According to an embodiment of the invention, the piston assembly 10 can be utilized in a gas spring. An embodiment of the invention comprises an electric pallet jack comprising a gas spring comprising the piston assembly 10. The pallet jack includes an arm that is used by the operator to steer the pallet jack. A gas spring comprising the piston assembly 10 is connected to the pallet jack arm and returns the arm to the fully upright position. The arm of the jack can be attached to the end fitting 31 of piston assembly 10, and the sensor ECU can be operatively connected to the jack arm. The position sensor 20 detects the position of the jack arm. The position of the arm controls the speed and direction of the jack. The further the arm is pushed from neutral, the faster the pallet jack moves. The position sensor 20 can replace the position sensitive throttle switch that is used to vary the speed and direction of the pallet jack in prior art pallet jacks.

A piston assembly according to another embodiment of the invention is illustrated in FIG. 2 and shown generally at reference numeral 10′. The assembly 10′ comprises the same structural features of the above-described piston assembly 10, and also includes a mechanical spring 40 operatively connected to the rod 12. The spring 40 can be connected to the rod 12 via mounting members, such as a pair of e-clips 41, 42. The piston assembly 10′ can be used with a self-centering damping apparatus such as is described in International Publication No. WO2020/01853, which is incorporated herein by reference. According to an embodiment of the invention, the piston assembly 10′can be used in a self-centering damper with a solar tracking device, such as the solar tracking devices described in U.S. Pat. Nos. 10,648,528 and 9,995,506, which are incorporated herein by reference.

According to an embodiment of the invention, the piston assembly 10′ can be used in devices in which a mechanical system or hydraulic system is being replaced by a drive-by-wire system, such as when a gas engine powered zero-turn riding (“ZTR”lawn mower is converted to an electrical motor driven device.
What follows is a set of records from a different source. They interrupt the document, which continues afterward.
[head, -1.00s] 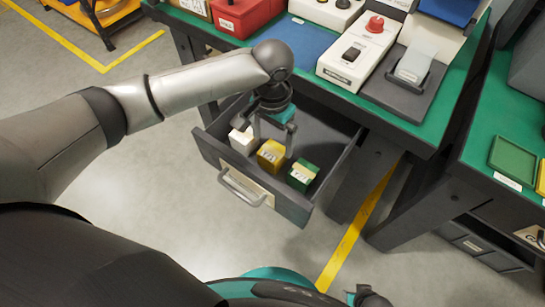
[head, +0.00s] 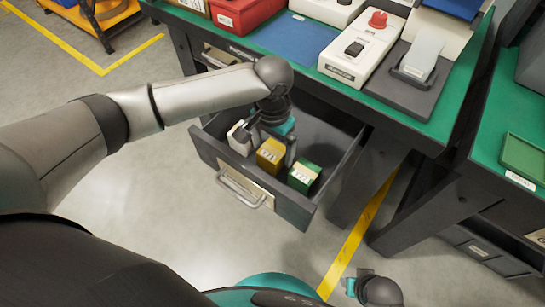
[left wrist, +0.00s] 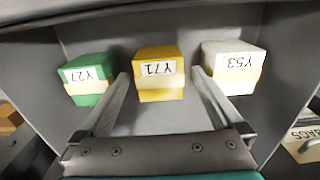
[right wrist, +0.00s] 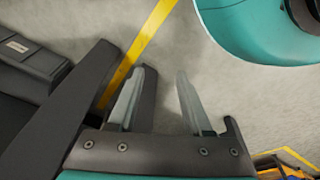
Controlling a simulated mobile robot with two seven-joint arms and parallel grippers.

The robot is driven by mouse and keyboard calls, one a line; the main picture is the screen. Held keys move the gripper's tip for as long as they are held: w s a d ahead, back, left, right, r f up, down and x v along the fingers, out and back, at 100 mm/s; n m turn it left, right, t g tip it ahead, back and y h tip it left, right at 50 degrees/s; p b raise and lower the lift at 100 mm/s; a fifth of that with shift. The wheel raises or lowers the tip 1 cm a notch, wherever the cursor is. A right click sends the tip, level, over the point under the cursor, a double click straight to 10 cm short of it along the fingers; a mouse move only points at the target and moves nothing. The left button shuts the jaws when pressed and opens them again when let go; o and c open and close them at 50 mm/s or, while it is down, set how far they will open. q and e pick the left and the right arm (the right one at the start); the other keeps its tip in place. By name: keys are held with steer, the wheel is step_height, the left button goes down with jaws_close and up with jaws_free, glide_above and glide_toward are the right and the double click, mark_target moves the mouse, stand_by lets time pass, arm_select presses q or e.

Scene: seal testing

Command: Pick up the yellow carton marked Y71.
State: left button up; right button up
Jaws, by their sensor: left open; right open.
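The yellow carton marked Y71 (head: 270,155) stands in the open drawer (head: 232,172), between a white carton (head: 239,138) and a green carton (head: 303,176). In the left wrist view the yellow carton (left wrist: 159,75) shows its Y71 label, with the green carton marked Y27 (left wrist: 90,80) to its left and the white one marked Y53 (left wrist: 233,67) to its right. My left gripper (head: 271,143) is open, with its fingers (left wrist: 159,85) on either side of the yellow carton; I cannot tell whether they touch it. My right gripper (right wrist: 157,95) is open and empty above the floor.
The green-topped bench (head: 300,58) overhangs the drawer's back. A white device with a red button (head: 362,47), a red box (head: 240,14) and a blue mat (head: 297,38) are on it. A second bench (head: 490,150) stands at right.

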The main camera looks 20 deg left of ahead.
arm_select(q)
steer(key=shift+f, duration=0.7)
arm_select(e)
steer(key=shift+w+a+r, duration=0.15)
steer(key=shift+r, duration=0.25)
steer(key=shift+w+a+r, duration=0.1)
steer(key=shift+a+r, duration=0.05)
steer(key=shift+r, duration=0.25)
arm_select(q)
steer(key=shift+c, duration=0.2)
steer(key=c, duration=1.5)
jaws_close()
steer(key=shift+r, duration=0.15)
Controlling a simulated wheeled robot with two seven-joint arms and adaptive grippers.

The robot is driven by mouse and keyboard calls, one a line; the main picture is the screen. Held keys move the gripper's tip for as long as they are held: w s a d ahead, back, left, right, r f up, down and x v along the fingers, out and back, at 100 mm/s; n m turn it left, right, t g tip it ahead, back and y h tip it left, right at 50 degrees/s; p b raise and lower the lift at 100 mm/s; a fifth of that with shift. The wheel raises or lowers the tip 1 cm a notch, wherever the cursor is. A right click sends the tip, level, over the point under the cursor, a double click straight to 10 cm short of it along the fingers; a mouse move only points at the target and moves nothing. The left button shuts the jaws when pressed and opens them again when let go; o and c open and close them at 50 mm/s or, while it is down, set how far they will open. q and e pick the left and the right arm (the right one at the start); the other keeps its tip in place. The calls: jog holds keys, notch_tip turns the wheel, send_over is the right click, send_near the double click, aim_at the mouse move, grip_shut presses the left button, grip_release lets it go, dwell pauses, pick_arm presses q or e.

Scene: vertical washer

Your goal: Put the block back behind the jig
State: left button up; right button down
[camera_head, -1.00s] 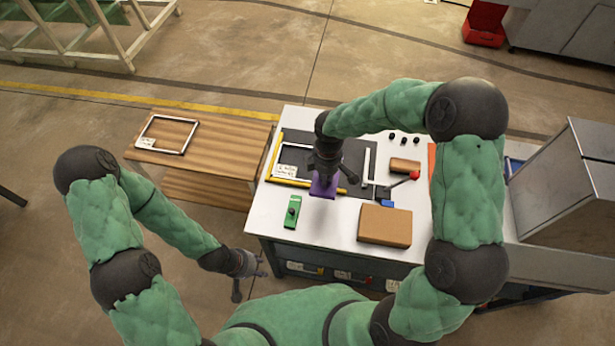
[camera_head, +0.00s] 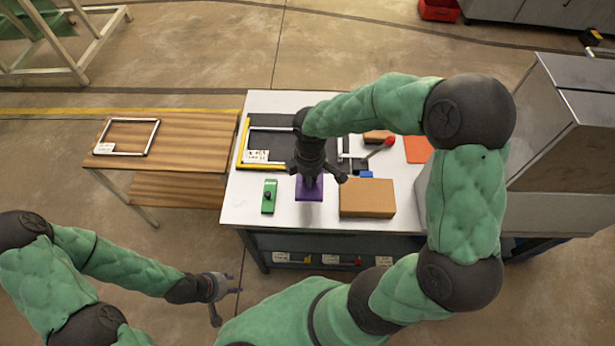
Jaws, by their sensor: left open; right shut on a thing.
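A purple block (camera_head: 309,190) is at the white worktable (camera_head: 232,205), between a green piece with a dark knob (camera_head: 269,197) and a brown box (camera_head: 367,198). My right gripper (camera_head: 311,176) is shut on the block from above and hides its upper part. I cannot tell whether the block touches the table. Behind it is a dark board with a yellow edge (camera_head: 242,143) and a white label, which looks like the jig. My right arm hides part of this board. My left gripper (camera_head: 228,300) is open and empty, off the table in front.
A wooden table (camera_head: 180,137) with a metal frame (camera_head: 155,138) stands at the left. A red-knobbed lever (camera_head: 388,142), a blue piece (camera_head: 366,174) and an orange sheet (camera_head: 417,150) lie behind the brown box. A grey cabinet (camera_head: 570,120) stands at the right.

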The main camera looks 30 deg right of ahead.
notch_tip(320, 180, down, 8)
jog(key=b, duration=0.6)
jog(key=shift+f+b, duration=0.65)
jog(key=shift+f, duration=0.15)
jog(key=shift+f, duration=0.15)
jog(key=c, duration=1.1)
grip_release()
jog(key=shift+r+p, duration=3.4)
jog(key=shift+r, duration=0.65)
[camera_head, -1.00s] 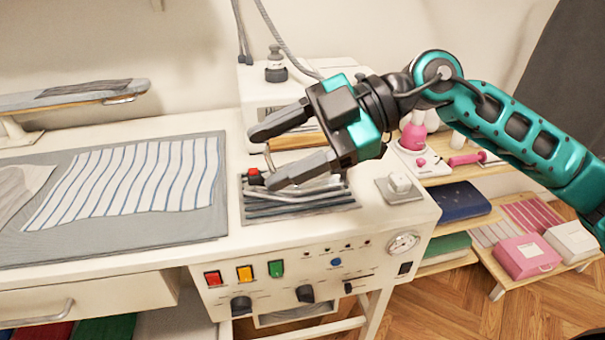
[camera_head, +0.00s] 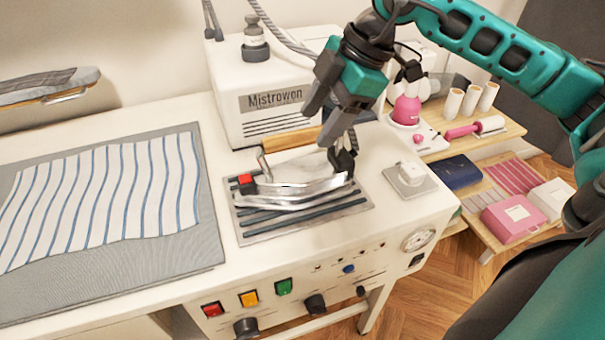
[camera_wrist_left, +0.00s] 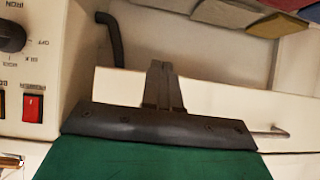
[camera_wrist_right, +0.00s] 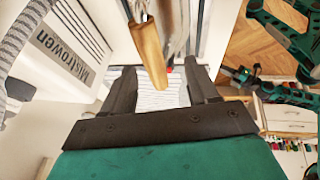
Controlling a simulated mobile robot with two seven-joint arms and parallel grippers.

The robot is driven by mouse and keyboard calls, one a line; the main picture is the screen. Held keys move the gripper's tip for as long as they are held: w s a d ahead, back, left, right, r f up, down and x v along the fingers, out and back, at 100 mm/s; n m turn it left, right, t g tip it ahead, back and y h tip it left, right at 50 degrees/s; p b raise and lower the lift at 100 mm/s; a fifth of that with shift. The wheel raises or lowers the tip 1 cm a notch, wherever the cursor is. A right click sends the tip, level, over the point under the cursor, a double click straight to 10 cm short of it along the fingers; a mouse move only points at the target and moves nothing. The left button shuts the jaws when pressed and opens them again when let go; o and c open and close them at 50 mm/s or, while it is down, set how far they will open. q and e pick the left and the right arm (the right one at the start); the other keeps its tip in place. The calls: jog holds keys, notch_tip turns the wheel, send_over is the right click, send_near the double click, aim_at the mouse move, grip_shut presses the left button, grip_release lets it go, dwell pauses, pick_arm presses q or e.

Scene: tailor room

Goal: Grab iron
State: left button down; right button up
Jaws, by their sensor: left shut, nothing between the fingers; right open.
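The iron (camera_head: 300,187) lies on a ribbed metal rest (camera_head: 355,206), its silver body below a wooden handle (camera_head: 290,139) with a red button at the left end. My right gripper (camera_head: 326,124) is open above the iron's right end, fingers angled down. In the right wrist view the wooden handle (camera_wrist_right: 148,52) shows between the spread fingers (camera_wrist_right: 163,78), and nothing is gripped. My left gripper (camera_wrist_left: 162,72) shows only in the left wrist view, fingers together and empty, in front of a white drawer front (camera_wrist_left: 215,108).
A white steam unit (camera_head: 270,80) stands right behind the iron, with hoses rising from it. A striped cloth (camera_head: 115,195) lies on a grey mat at left. A small switch plate (camera_head: 410,180) sits right of the rest. A shelf with pink items (camera_head: 406,108) is beyond.

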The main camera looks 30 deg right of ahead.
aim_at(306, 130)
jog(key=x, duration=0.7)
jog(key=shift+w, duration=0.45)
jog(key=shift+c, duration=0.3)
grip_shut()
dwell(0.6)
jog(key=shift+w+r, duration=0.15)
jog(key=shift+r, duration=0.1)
The dampening force or output force can simulate the feel of the mechanical system. Other uses for the piston assembly 10′ include electrification for skid steer or agricultural equipment.

According to another embodiment of the invention, the piston assembly 10′ can be used with self-centering dampers in zero-turn riding (“ZTR”) lawn mowers having hydrostatic drive transmissions. An embodiment of the invention comprises an electric motor driven ZTR lawn mower comprising a pair of dampers, wherein each damper comprises the piston assembly 10′. Each damper is operatively connected to one of the steering levers of the mower to provide resistance to quick movements of the levers. The end fitting 31 of each damper can be attached to a lever of the mower. The ECU of the position sensor 20 is operatively connected to a drive motor of the mower. The piston rod 12 moves in unison with the steering lever. The position sensor 20 collects data regarding the position of the piston rod 12 and the steering lever. The sensor ECU uses the data to determine an optimum speed and direction to rotate the drive wheels and transmits optimum speed/direction instructions to the drive motor which rotates the drive wheels in accordance with the instructions. This helps the electric motor driven mower have the same feel as mowers having hydro static drive motors powered by internal combustion engines.

Piston assemblies and methods of using same are described above. Various changes can be made to the invention without departing from its scope. The above description of various embodiments of the invention are provided for the purpose of illustration only and not limitation—the invention being defined by the claims and equivalents thereof.

Claims

1. An electric motor driven zero-turn riding lawn mower comprising: (a) at least one steering lever operatively connected to at least one drive wheel operatively connected to a drive motor;(b) at least one damping apparatus operatively connected to the at least one steering lever and comprising: (i) a piston rod partially positioned within a rod housing and adapted for sliding movement within the housing; and(ii) a linear position sensing apparatus comprising a position sensor connected to the piston rod whereby the sensor moves with the piston rod, the linear position sensing apparatus further comprising a beacon contained within the rod housing and a computing device operatively connected to the position sensor and the drive motor, wherein the position sensor collects data regarding a position of the beacon relative to the sensor, and the computing device uses the data to determine an optimum speed and direction to rotate the at least one drive wheel and transmits instructions to the drive motor to rotate the at least one drive wheel at the optimum speed and direction.

2. The electric motor driven zero-turn riding lawn mower according to claim 1, wherein the position sensor comprises a waveguide sensor.

3. The electric motor driven zero-turn riding lawn mower according to claim 1, wherein the beacon comprises a magnet.